Blackstone Group recently agreed to purchase a portfolio of U.S. industrial warehouses from Colony Capital, Inc. for $5.9 billion, including debt, The Wall Street Journal reports. The acquisition is a sign of Blackstone’s continued confidence in e-commerce’s growth. This is the second time Blackstone made a major warehouse network purchase this year—the company also purchased Singapore-based GLP’s U.S. warehouses for $18.7 billion (including debt) in June.
Colony was willing to sell the warehouse portfolio because it is looking to invest in digital real estate and infrastructure like data centers, cell towers and fiber-optic networks as opposed to traditional real estate holdings, according to The Wall Street Journal. Colony is expecting to receive proceeds of more than $1.2 billion.
The transaction comprises 60 million square feet across 465 warehouses in 26 U.S. markets—particularly in Dallas, Atlanta, Florida, northern New Jersey and California. The deal also includes Colony’s 51% stake in a 4 million square foot portfolio of bulk distribution warehouses, according to The Wall Street Journal. Blackstone will also purchase the unit that manages both sets of properties.
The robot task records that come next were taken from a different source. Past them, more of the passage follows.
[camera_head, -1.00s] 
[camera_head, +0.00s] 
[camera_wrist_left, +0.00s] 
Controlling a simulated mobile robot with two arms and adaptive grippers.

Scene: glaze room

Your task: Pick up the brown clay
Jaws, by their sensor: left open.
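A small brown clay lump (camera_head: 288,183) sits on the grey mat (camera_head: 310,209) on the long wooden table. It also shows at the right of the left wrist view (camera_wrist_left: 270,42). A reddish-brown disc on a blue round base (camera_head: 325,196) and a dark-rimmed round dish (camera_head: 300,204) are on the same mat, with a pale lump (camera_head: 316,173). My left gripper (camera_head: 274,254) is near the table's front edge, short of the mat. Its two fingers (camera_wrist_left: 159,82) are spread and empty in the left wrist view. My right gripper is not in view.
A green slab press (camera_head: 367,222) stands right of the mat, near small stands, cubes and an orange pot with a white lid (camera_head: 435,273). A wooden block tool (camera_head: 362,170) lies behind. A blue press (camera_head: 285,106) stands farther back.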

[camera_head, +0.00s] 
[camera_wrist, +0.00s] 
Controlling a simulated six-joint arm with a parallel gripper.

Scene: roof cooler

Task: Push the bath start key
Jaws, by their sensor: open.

“We are seeing accelerating demand for warehouse space in dense population centers, as goods move online and retailers and consumers alike seek faster delivery times,” said Nadeem Meghji, who runs Blackstone’s real estate operations in the Americas.
It’s been Blackstone’s goal to invest in warehouses to assist online retailers transport goods from a transportation hub to their final destination, according to The Wall Street Journal. Last week, the company launched a pan-European last-mile logistics company called Mileway, which owns approximately 1,000 assets that Blackstone bought during the last few years.
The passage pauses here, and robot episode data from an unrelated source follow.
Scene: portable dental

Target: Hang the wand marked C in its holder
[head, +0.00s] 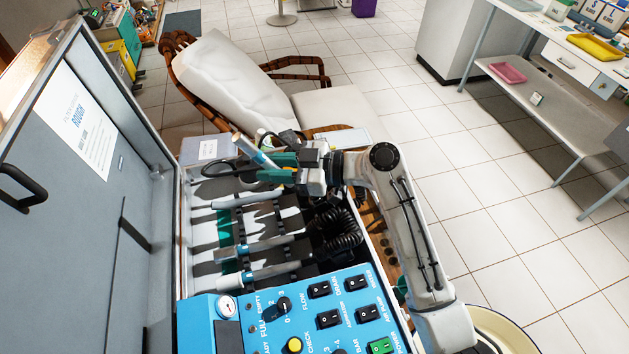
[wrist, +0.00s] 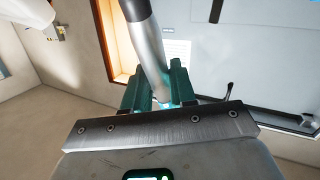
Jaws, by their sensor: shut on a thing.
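My gripper (head: 268,168) is above the far end of the open case, its green fingers pointing left. It is shut on a silver wand with a dark end (head: 254,150), which tilts up to the left. In the wrist view the wand (wrist: 150,58) stands between the two green fingers (wrist: 160,88). No letter C is readable on it. The dark holder rack (head: 268,222) lies below the gripper in the case. Several other wands lie across it, such as the nearest one (head: 258,273) and the far one (head: 247,200). The rack's far end is partly hidden by my gripper.
The raised grey case lid (head: 75,195) stands close on the left. A blue control panel (head: 290,318) with switches fills the case's near end. Coiled black hoses (head: 340,232) lie at the rack's right. A chair with a white cushion (head: 228,80) stands behind the case.

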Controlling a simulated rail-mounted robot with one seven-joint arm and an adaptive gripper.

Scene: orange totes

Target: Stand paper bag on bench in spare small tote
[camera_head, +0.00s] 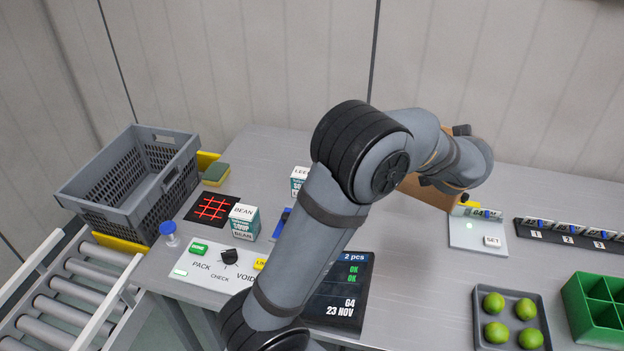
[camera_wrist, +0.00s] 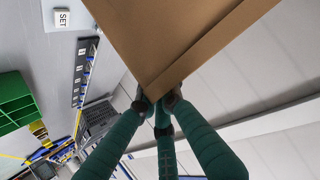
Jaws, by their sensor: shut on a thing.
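The brown paper bag (camera_wrist: 185,35) fills the upper part of the wrist view. My gripper (camera_wrist: 160,103) is shut on its edge, with the green fingers meeting at the bag. In the head view the bag (camera_head: 427,194) shows partly behind my arm, above the back of the bench; my wrist hides the rest and most of the gripper. I cannot tell from these frames whether the bag touches the bench. A grey slatted crate (camera_head: 112,205) stands at the left by the rollers. I see no tote that is clearly the spare small one.
A SET panel (camera_head: 477,233) and a numbered rack (camera_head: 570,235) lie right of the bag. A tray of limes (camera_head: 511,337) and a green divided bin (camera_head: 575,300) are at front right. A BEAN box (camera_head: 244,222) and a switch panel (camera_head: 215,263) are left of my arm.

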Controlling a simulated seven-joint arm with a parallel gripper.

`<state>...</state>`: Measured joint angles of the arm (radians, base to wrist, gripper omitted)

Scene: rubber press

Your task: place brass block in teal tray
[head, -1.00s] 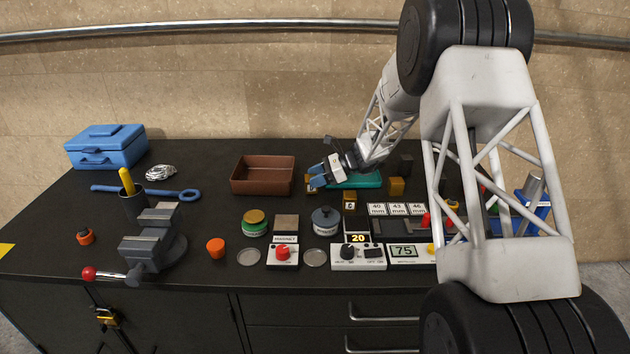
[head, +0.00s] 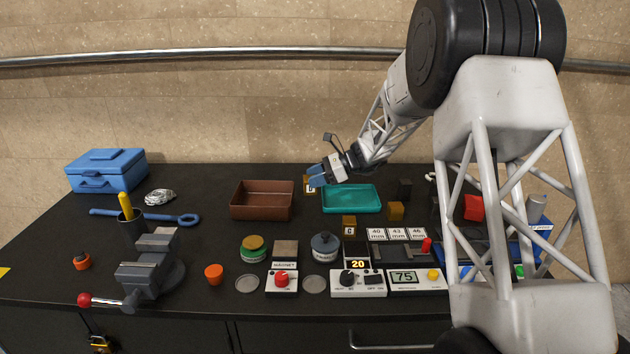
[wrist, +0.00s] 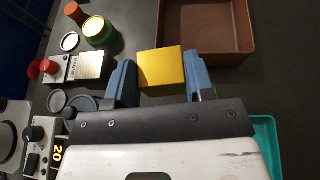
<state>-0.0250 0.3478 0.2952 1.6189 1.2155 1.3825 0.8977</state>
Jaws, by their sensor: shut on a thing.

Blackstone became one of the biggest owners of U.S. logistics properties after it bought GLP’s U.S. warehouses. It currently has $154 billion in investor capital and owns properties such as Chicago’s Willis Tower, Cosmopolitan of Las Vegas resort and casino as well as thousands of single-family homes.
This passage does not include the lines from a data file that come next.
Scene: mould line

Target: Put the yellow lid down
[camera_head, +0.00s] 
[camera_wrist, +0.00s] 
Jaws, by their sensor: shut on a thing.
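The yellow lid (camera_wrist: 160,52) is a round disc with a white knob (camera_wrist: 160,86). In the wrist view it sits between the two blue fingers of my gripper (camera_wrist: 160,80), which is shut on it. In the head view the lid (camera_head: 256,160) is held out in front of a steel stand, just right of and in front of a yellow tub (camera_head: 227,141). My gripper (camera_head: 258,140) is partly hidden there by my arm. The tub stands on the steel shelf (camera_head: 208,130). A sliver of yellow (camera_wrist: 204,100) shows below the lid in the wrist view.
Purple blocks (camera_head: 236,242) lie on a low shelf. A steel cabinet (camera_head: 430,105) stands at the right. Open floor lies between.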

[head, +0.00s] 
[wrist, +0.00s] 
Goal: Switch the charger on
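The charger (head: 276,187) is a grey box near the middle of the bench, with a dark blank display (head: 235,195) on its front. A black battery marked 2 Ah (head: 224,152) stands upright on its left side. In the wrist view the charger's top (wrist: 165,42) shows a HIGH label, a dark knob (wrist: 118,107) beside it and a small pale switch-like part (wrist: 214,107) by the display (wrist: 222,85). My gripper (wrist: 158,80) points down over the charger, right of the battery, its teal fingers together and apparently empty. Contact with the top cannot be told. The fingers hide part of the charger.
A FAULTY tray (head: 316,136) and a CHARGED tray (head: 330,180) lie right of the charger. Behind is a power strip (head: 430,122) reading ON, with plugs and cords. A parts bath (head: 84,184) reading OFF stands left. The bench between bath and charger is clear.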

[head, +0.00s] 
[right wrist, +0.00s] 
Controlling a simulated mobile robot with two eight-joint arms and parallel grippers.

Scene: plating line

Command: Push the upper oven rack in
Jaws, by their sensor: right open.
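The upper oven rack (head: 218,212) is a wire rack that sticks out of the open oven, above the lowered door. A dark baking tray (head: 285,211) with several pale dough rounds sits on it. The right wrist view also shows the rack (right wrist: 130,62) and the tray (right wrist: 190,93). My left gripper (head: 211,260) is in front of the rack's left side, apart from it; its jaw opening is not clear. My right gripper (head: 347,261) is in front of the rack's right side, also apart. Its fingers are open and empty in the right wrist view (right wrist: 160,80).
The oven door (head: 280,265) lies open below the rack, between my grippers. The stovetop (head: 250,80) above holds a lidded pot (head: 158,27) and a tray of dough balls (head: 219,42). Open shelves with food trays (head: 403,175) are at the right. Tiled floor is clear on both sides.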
Colony took part in the deal after it strategically reviewed its assets as part of a settlement with investor Blackwells Capital LLC earlier this year. According to The Wall Street Journal, Colony plans to sell as much as 90% of its $20 billion property portfolio, which comprises hotels, warehouses and other commercial real estate properties by the end of 2021. Colony announced in July it was purchasing infrastructure digital firm Digital Bridge Holdings for $325 million as it changes strategy.
The company also announced Digital Bridge Chief Executive Marc Ganzi would assume the CEO role in 2021—current Colony CEO and founder Thomas Barrack Jr. would stay on as executive chairman, The Wall Street Journal reports. Colony and Digital Bridge also co-sponsored Digital Colony Partners, a $4.05 bill fund that will be dedicated to investing in digital infrastructure.
“There’s just so much capital expenditure that’s going to go on in that sector in the coming years, especially around the roll out of 5G networks,” said Colony President Darren Tangen, said. “Having businesses and access to, not just data centers, but this whole digital infrastructure ecosystem is, we think, going to be a real competitive advantage.”